Records provided:
>> START
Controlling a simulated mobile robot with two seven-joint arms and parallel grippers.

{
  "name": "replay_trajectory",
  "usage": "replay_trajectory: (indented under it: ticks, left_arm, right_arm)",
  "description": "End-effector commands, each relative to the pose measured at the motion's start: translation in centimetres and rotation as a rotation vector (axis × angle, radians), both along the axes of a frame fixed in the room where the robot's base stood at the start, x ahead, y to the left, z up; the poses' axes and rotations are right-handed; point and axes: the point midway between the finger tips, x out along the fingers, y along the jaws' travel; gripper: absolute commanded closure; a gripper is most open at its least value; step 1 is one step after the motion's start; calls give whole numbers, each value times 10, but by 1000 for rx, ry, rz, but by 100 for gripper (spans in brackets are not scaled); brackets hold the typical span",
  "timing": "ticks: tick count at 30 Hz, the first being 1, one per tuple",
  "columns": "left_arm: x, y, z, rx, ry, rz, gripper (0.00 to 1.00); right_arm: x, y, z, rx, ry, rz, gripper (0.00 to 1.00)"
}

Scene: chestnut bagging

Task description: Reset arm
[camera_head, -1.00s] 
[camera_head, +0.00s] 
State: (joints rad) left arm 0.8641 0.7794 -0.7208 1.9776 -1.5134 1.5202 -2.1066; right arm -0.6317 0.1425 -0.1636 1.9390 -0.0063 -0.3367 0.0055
>> END
>> START
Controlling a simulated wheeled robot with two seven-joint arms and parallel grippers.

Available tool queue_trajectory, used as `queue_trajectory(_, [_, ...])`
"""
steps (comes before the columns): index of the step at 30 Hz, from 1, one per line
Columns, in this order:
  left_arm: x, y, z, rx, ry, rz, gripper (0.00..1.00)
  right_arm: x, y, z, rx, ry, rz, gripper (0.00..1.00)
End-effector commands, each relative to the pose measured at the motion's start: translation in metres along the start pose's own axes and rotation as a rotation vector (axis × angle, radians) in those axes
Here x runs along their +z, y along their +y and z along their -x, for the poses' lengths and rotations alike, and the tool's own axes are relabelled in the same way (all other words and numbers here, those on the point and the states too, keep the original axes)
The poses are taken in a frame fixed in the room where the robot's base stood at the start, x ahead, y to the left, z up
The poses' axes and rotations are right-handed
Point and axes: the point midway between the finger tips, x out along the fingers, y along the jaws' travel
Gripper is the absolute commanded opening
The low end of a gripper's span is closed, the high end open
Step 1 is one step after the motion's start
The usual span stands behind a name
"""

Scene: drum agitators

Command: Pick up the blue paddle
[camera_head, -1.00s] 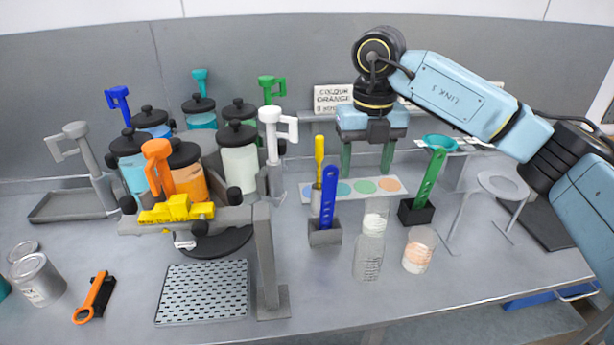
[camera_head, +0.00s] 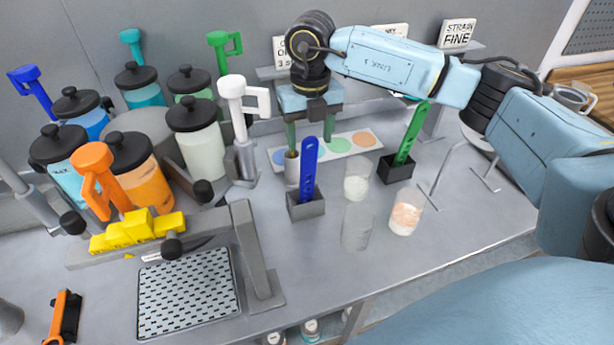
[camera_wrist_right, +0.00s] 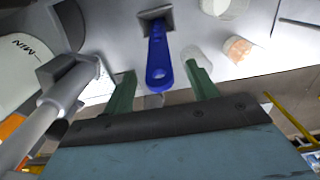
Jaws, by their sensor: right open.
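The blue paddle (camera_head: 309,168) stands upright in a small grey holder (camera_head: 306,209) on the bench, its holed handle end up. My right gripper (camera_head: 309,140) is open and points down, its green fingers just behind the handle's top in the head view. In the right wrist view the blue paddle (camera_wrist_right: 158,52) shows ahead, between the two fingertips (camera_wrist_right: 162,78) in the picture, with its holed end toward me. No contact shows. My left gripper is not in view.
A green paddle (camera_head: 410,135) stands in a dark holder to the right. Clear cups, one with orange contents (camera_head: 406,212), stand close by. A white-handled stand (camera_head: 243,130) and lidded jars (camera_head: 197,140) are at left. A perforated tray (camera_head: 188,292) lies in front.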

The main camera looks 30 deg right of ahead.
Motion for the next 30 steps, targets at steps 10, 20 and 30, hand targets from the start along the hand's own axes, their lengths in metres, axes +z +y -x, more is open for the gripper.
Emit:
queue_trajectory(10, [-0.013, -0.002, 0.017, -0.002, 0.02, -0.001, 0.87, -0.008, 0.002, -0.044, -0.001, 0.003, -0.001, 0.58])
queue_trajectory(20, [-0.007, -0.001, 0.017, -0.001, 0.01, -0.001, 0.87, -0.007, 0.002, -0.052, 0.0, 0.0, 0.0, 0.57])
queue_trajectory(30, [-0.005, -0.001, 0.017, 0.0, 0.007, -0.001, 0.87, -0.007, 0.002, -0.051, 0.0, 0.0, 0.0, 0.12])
>> END
>> START
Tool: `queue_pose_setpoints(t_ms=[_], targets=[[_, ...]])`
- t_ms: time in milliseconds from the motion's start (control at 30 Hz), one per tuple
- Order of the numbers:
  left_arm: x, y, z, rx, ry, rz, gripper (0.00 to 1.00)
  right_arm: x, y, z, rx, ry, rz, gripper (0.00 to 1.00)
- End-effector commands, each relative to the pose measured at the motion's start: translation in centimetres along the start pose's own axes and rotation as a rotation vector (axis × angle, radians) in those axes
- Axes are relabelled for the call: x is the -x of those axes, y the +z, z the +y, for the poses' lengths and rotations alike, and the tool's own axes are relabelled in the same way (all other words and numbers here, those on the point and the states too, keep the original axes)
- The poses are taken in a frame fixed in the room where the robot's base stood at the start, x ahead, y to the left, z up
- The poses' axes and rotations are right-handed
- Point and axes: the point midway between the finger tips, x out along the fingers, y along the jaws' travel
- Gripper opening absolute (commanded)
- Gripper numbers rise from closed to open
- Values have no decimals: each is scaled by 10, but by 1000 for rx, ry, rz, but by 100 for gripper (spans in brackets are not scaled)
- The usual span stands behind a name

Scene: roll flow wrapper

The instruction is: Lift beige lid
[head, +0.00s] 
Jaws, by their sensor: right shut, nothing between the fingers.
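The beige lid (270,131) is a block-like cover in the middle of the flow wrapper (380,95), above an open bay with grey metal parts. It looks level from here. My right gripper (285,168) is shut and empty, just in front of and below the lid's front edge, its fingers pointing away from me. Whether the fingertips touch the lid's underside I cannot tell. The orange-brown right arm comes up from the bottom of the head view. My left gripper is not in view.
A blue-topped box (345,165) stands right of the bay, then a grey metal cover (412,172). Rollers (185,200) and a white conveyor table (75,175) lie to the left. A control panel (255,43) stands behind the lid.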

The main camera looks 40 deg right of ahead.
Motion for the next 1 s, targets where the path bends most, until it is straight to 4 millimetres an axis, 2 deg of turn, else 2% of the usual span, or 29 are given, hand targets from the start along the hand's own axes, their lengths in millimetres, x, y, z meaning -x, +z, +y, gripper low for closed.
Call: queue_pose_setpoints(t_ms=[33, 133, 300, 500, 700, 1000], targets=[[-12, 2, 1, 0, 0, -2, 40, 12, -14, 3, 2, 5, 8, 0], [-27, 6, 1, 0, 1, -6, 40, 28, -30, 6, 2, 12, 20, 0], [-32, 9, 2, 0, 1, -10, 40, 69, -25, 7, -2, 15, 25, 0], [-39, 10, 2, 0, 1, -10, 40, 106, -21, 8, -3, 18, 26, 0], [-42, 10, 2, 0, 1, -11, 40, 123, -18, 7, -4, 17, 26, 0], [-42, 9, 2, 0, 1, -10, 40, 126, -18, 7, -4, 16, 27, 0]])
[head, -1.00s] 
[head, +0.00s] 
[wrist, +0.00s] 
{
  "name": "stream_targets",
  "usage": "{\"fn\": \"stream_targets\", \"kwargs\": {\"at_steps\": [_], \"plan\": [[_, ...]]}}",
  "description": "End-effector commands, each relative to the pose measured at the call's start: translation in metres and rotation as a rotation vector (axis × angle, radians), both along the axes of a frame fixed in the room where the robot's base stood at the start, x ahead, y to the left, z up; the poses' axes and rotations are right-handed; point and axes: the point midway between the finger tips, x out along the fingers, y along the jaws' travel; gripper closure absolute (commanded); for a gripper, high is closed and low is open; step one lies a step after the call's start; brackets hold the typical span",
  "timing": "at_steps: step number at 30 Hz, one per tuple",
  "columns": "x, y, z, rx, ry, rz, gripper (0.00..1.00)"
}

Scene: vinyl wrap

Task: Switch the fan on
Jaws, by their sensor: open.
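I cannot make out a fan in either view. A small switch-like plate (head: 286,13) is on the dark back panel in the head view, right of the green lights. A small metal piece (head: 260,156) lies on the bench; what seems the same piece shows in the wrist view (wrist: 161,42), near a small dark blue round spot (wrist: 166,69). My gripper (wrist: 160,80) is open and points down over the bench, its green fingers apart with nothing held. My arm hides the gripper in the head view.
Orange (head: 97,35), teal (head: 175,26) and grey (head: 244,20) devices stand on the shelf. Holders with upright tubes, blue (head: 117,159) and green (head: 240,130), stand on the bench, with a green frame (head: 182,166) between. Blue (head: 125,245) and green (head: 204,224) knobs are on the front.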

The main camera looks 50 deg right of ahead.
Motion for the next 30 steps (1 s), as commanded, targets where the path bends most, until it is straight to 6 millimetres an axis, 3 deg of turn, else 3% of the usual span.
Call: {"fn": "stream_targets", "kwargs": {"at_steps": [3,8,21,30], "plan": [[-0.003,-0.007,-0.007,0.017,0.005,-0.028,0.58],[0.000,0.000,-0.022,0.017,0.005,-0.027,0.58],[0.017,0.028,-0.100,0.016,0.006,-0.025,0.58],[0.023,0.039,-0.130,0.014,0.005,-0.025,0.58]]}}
>> END
Task statement: From the records above, pull out each line that has "usage".

Exercise answer:
  "usage": "replay_trajectory: (indented under it: ticks, left_arm, right_arm)",
  "usage": "{\"fn\": \"stream_targets\", \"kwargs\": {\"at_steps\": [_], \"plan\": [[_, ...]]}}",

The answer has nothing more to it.